Importance of space in a relationship:
There is a saying that goes, "He who does not understand your silence will probably not understand your words".
Do you agree with this, people?
In this post, I am going to focus on a very important aspect of any relationship, and that is space. Having personal space in a relationship is so important.
Just like everything else in life, relationships need a break too. I am not talking about anything negative here. For instance, we need to spend time with our respective friends as well. I am suggesting that we all need space in our relationships, of any kind.
Let’s face it, no one likes a clingy and needy partner. We all need space, from our family, friends, partners, and co-workers. And it’s an essential ingredient for a healthy relationship.
How does a relationship without space look like:
Constant communication and contact: You do not need to call the other person all the time to know the whereabouts.
Lack of boundaries: You do not need to share each and every detail of your life. It’s okay to keep some things to yourself and for yourself.
Jealousy and possessiveness: You should not be doubtful of the other person’s actions or words and get jealous for no reason at all. They are not your possession.
Lack of trust and respect.
Enmeshment: Two partners are so close that they lose their sense of individuality.
You tend to coddle the other, which does not allow one to grow and learn.
You try to always help the other, even without being asked to, to always please your partner.
You have the urge to keep talking always because silence makes you uncomfortable and insecure.
Is space good for relationships?
The answer is YES. Space is not only good, but also healthy. Let us find out how, from the below mentioned statements:
It gives space for individual growth. It allows partners to retain their individuality.

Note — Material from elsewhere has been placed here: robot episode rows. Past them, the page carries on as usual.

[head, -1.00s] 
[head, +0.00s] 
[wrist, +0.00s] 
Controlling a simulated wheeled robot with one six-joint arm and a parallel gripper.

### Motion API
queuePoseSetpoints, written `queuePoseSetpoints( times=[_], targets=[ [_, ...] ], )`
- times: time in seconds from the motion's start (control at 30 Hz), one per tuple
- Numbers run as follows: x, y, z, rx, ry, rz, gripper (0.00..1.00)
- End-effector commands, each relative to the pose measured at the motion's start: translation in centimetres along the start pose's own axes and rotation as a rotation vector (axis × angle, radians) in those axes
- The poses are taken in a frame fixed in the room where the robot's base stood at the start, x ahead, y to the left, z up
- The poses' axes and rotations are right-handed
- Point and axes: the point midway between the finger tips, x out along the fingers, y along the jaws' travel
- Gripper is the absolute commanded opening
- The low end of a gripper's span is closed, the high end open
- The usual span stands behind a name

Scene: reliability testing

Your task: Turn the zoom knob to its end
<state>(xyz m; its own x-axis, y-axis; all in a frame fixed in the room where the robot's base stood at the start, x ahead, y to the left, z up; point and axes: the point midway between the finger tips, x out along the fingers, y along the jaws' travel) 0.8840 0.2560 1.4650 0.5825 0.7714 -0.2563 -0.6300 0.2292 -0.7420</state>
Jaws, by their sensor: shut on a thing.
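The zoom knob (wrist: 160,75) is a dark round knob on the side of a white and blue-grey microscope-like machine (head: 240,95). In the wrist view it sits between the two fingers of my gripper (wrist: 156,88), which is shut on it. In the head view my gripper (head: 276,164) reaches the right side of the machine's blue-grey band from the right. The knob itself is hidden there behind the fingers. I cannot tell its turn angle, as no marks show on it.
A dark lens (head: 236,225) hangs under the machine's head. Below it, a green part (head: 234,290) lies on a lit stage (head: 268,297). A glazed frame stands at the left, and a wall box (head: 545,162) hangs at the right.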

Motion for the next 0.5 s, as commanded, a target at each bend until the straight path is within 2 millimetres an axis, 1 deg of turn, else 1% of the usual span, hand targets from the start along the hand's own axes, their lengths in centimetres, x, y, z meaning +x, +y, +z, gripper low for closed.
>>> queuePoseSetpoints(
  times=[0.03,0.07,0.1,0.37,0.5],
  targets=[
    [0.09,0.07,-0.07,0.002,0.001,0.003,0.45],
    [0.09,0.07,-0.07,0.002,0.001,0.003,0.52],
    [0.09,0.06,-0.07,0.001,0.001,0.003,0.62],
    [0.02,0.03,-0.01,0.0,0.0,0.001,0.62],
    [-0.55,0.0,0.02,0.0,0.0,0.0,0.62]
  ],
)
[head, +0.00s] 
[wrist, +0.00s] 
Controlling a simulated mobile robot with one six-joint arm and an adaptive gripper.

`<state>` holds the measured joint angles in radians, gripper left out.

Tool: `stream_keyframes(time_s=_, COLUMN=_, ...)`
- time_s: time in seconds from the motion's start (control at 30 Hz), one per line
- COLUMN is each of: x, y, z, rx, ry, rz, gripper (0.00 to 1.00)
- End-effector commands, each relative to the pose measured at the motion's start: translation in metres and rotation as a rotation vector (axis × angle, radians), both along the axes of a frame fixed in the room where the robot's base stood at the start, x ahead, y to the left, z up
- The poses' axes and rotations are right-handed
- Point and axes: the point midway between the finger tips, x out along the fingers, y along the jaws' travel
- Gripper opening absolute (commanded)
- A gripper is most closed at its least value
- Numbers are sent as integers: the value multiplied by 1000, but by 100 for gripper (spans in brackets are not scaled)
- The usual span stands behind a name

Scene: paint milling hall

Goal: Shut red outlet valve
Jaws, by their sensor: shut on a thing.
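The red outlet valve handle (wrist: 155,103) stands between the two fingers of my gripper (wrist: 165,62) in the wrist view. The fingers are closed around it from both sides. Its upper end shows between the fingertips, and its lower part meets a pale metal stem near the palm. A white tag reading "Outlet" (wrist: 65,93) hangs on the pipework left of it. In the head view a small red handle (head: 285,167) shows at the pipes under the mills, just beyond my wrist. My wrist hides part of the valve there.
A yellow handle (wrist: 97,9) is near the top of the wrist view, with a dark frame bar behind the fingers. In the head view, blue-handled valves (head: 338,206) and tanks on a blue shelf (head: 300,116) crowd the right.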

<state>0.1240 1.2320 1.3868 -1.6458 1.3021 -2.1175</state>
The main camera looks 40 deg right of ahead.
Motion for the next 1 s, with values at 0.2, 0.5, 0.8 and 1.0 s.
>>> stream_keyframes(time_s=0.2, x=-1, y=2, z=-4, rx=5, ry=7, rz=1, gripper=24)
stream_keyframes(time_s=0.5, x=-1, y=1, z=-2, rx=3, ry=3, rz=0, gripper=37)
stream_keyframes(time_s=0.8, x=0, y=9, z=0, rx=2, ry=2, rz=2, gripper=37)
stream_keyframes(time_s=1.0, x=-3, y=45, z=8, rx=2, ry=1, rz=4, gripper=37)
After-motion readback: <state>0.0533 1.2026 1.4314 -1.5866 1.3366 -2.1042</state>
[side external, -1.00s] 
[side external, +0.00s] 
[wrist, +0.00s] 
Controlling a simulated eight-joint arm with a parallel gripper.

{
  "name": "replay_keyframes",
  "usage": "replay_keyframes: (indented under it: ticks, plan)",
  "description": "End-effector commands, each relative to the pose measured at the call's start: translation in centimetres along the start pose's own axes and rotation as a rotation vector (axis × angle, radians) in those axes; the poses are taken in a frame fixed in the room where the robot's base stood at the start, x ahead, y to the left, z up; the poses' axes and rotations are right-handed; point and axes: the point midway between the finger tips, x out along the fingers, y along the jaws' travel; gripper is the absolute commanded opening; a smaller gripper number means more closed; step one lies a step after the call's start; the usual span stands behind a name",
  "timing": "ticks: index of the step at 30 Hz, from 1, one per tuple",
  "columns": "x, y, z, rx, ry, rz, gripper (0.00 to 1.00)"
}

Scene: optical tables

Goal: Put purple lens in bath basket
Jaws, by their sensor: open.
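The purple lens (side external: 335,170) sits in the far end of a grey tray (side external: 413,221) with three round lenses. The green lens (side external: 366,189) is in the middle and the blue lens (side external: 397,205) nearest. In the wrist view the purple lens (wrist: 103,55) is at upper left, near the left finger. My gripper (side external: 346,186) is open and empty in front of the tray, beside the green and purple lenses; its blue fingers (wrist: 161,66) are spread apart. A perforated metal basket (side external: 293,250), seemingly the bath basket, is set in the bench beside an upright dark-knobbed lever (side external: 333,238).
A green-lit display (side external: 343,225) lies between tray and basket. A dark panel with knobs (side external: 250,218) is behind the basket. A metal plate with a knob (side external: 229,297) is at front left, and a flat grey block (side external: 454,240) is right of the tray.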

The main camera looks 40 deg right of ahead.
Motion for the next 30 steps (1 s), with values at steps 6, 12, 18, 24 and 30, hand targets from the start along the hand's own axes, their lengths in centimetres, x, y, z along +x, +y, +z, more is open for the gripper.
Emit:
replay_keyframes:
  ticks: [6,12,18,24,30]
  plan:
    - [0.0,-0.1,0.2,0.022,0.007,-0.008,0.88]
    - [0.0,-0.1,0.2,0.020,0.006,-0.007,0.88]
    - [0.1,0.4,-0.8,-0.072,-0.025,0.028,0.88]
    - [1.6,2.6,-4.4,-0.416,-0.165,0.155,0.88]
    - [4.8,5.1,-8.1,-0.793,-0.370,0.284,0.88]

It inculcates a sense of independence.
It helps partners appreciate each other more and avoid taking each other for granted.
It prevents co-dependency.
It helps maintain excitement and mystery, keeping the spark alive.

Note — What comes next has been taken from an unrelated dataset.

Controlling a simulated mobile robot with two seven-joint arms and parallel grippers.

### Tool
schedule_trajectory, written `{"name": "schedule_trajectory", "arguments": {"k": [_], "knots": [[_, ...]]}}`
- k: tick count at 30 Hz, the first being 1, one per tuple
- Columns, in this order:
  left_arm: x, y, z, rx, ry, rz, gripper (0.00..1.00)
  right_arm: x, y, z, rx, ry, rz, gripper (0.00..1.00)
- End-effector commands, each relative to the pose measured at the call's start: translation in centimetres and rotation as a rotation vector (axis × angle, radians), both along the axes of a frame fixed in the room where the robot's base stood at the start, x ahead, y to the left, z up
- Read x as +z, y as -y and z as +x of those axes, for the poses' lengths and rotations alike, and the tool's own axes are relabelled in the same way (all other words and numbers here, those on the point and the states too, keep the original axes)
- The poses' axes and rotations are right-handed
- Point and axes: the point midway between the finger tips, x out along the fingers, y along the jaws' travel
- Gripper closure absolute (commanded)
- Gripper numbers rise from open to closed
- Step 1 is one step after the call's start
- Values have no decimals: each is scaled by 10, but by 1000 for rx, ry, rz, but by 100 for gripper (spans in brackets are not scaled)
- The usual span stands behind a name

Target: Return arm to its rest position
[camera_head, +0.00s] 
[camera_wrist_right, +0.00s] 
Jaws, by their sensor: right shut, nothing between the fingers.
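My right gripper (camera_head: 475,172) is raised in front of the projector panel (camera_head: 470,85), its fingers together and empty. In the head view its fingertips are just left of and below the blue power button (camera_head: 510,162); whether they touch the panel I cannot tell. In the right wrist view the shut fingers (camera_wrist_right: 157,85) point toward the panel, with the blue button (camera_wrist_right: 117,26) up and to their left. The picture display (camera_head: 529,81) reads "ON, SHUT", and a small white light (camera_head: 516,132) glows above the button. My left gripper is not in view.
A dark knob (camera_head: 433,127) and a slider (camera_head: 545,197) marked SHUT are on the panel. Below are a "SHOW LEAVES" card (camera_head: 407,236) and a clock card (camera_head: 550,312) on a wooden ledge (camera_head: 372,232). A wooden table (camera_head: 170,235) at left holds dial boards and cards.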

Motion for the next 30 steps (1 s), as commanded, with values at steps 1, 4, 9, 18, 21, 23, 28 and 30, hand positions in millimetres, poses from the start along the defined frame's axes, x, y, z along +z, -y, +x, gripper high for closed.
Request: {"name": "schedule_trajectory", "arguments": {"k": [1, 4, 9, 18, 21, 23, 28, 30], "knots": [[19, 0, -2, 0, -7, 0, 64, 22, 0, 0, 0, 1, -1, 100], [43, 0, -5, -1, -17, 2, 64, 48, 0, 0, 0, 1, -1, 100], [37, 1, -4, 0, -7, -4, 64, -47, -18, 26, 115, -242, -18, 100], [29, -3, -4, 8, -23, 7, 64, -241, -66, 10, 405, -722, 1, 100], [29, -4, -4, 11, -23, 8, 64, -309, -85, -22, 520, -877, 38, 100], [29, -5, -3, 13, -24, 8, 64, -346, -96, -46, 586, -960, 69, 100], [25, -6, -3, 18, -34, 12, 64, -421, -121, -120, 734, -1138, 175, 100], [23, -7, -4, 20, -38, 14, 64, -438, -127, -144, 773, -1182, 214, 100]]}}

It allows partners to gain fresh perspectives, which can help stave off boredom that can naturally set in over time.
It boosts communication. When the partners get back after a break, they are more likely to communicate with honesty and openness.
There is no scope for suffocation, and you are content with yourself. And, when you are happy, your happiness naturally radiates into your relationship.

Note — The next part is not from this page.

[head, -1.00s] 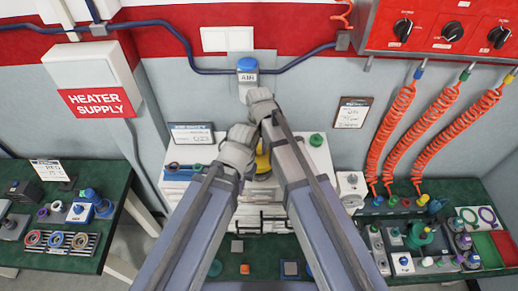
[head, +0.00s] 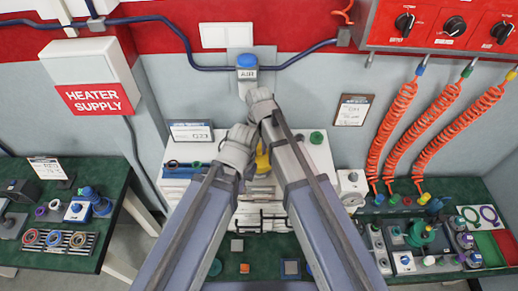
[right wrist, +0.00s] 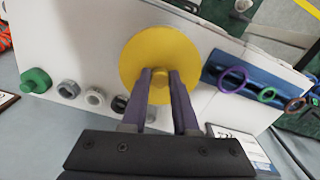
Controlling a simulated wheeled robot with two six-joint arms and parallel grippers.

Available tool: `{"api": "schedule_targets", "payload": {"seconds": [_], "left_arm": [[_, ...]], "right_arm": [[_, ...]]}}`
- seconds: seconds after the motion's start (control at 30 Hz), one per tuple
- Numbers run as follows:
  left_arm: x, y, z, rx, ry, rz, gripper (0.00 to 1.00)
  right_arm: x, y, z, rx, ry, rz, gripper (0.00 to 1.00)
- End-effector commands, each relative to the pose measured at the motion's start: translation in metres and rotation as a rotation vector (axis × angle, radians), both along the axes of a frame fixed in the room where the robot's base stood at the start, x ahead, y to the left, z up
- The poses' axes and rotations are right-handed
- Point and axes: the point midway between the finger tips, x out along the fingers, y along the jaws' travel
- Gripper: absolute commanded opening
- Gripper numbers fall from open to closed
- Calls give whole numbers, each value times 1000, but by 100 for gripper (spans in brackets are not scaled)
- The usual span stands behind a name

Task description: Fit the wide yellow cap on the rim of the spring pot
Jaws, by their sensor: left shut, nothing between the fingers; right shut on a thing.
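The wide yellow cap (right wrist: 148,52) is a round disc with a small knob in the middle. In the right wrist view my right gripper (right wrist: 162,84) is shut on that knob. In the head view a sliver of the cap (head: 262,160) shows between my arms, over the white cabinet top. My right gripper (head: 262,103) is the upper one there, its fingers hidden. I cannot make out the spring pot; the cap and my arms block the view of that spot.
The white cabinet top (right wrist: 75,55) bears a green knob (right wrist: 36,80), several grey rings (right wrist: 95,97) and a blue rack (right wrist: 225,68) with coloured rings. Crowded green benches stand left (head: 118,190) and right.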

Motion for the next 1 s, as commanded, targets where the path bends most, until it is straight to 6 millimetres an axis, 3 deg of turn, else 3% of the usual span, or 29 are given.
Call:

When the relationship is largely healthy, you automatically stress less.
Sometimes a space can be beneficial during difficult times or even mend a broken relationship. A period of taking a break can give both the individuals the opportunity to cool off, reflect on the relationship, and make changes if necessary.
Giving space in a relationship also leads us to the concept of privacy. There are some things which are private, solely for oneself, not even for your significant other.
I know of many people who share their social media passwords with their partners. They give their partners access to their accounts and let them manage those. But I believe this is a mistake.
Passwords are called passwords for a reason. They are meant to protect our privacy.
While some people feel comfortable sharing their passwords with their partners, I believe it is important to consider the risks involved. It can actually damage the trust we have with our partners.
It can also cause emotional distress. It is ridiculous, how it can lead to confusion and uncertainty about who you are actually talking to. The complications it creates are so numerous that they could easily warrant an entire article.
Why create unnecessary troubles and make our lives a mess?
How much space is too much space in a relationship:
It is also important to keep in mind, giving each other space doesn’t mean that we have to completely cut off contact. Too much space can be detrimental too, there should be a balance.
There is no one-size-fits-all answer to the above question. The amount of space that is needed for a healthy relationship varies depending on the couple’s individual needs and preferences.
Sometimes space is required for pursuing one’s hobby, while at other times, it is required just for some “alone time” or “me time”.
Some signs you are giving yourselves too much space:
You rarely communicate with each other, even about important things.
You tend to lose interest in each other and largely feel disconnected. Both physically as well as emotionally.
You do not spend quality time together anymore.
You are not much aware of each other’s life events.
When you notice such signs, it’s time to reassess the relationship as to how to balance both, space and togetherness.
How to ask for space without hurting each other:
Sometimes, it becomes important to ask for space. It is necessary to have clear communication about what one needs in a relationship. One needs to be honest, without hurting each other.
One should also be sensible enough to understand others' needs and do the needful without getting worked up and insecure.
Final thoughts:
Space in a relationship, whether you give or ask for it, only works when there is a foundation of trust, respect and love.
We need to understand, space does not mean separation. It does not mean absence of love.
Rather, it is a key component in a healthy relationship.
Happy Space- ship everyone.
Sucheta
Disclaimer: I am not an expert or a professional in the field of mental health. This writing is based solely on my experience and observation, and it is not intended to be a substitute for professional advice. If you need help with mental health issues, please contact a qualified professional.